KEARNEY, Mo. -- Visitors will not find many agricultural tools in David Pichel's tobacco barn.
For the late summer tobacco harvest, all field hands need are tomahawks, spikes and wooden sticks. Unless of course you count the water cooler as a tool, something Pichel says is almost as important in the heat.
"This is a high-dollar cash crop and everything is done manually," said Pichel, speaking inside his Clinton County tobacco barn. "It's collected by hand and hoed just like a big garden."
Little has changed about cultivating tobacco over the last 50 years in Missouri. Herbicides have made the roughly 90-day growing season easier to keep insects off crops, and a binding machine has cut down on post-harvest labor.
But there are fewer and fewer tobacco farmers in Clinton county. And those here have cutback on production because of government quotas initiated by the tobacco settlement agreement.
A reliable crop
Tobacco has always been a reliable crop in Missouri because of its ability to withstand high heat and dry summers.
"It was always a good cash crop," said Billy Ray Moore, whose family has grown tobacco for more than a half-century. "As long as you could get your labor, there were no problems."
Moore said he learned the trade from his father, William, who annually grew a few acres of tobacco until he retired in 1973. Through the years, his sons raised as much as 20 acres of tobacco and now have five acres around the county.
This is the 50th year the family's barn on Moore Road has held tobacco from its rafters.
"He didn't raise as much as I did because he didn't have the herbicides and all that back then," Moore said. "My brother and I used to have to go out and hoe it out every morning and sometimes into the evening. It was hard work."
Around August, leaves on the burley tobacco ripen to a bright yellow and the stalks are ready for harvest. For harvest, Pichel typically employs nine workers, who cut the individual stalks and spear them onto wooden sticks. They're then hauled by wagons to the tobacco barn, hung on poles from the rafters and left to cure for about two months.

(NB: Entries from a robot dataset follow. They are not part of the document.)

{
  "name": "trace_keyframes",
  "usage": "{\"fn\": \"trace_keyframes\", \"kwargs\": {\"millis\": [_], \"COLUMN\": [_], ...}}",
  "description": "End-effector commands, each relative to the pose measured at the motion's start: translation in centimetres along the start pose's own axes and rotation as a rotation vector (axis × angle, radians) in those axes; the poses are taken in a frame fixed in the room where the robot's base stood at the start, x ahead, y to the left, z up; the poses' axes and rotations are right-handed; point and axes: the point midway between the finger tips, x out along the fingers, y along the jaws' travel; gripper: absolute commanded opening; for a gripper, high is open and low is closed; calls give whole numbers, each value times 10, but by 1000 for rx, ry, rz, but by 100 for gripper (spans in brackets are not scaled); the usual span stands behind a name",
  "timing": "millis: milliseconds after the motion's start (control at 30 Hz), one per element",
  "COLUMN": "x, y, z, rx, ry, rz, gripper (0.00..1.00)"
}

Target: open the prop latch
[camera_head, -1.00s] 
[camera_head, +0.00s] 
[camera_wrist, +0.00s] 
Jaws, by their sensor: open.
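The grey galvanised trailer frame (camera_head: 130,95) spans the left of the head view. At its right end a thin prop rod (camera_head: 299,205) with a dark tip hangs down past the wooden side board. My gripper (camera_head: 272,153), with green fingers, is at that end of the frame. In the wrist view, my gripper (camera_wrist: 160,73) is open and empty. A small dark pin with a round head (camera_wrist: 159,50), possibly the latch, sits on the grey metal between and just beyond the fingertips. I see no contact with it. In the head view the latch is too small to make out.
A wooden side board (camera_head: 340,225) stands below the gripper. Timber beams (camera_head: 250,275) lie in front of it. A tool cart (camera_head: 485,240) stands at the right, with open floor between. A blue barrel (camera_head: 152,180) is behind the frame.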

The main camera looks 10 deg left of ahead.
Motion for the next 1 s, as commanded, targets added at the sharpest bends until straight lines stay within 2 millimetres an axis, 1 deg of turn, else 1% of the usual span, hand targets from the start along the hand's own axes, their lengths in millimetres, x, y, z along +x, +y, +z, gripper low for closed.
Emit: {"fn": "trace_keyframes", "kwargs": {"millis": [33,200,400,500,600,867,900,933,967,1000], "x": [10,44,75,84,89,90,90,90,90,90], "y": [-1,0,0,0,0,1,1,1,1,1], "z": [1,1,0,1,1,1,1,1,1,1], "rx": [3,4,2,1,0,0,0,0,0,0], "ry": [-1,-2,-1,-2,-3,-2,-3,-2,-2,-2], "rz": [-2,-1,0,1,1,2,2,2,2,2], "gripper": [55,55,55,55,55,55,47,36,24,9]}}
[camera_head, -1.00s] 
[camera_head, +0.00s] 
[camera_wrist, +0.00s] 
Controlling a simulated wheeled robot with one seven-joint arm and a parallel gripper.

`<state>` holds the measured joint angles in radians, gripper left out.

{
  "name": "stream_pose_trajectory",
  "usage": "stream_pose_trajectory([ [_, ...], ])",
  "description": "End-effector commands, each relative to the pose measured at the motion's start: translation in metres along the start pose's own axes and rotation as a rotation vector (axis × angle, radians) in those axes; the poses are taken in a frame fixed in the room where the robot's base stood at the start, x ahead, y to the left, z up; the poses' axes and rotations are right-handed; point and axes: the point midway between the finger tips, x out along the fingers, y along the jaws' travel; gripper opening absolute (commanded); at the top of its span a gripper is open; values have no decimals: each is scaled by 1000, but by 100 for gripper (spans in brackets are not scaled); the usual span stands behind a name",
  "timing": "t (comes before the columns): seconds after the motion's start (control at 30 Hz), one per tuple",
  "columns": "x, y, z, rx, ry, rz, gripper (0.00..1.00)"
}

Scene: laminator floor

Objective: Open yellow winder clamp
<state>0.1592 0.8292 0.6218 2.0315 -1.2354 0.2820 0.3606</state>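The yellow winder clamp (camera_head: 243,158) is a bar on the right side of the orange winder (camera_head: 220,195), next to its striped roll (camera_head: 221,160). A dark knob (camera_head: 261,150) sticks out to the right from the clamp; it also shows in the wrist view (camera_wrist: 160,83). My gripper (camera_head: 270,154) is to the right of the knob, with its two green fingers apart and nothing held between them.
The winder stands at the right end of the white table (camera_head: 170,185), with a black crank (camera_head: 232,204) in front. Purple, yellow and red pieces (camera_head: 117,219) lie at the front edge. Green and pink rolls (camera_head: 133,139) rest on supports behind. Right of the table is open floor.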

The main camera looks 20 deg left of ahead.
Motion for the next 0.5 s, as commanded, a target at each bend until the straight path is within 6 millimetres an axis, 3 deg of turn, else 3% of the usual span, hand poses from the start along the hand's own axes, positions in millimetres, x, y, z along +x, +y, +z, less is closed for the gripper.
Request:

Doorways remain open "to allow a constant flow of air through the barn," an integral part of the curing process, Pichel said. Farmers today have direct contracts with tobacco companies, who ship the product from receiving barns like the one in Weston.
Supplements income
Pichel, who farms across the road from Moore, has grown tobacco for 25 years. Like Moore, Pichel has used tobacco to supplement family income.
Raised on a produce farm in Pennsylvania, Pichel said his family grew tomatoes for the Campbell's soup company. He had some familiarity with tobacco because Amish farmers grew it in Pennsylvania.
"Tobacco just happened to be on the farm when we bought it," said Pichel, who earned his living as an over-the-road driver. "When I first came here, almost every farm had some tobacco grown on it. Most of the old-timers passed away and nobody started growing tobacco. Back at that time it was part of the culture. And if you knew you could grow tobacco, you could pay for your farm."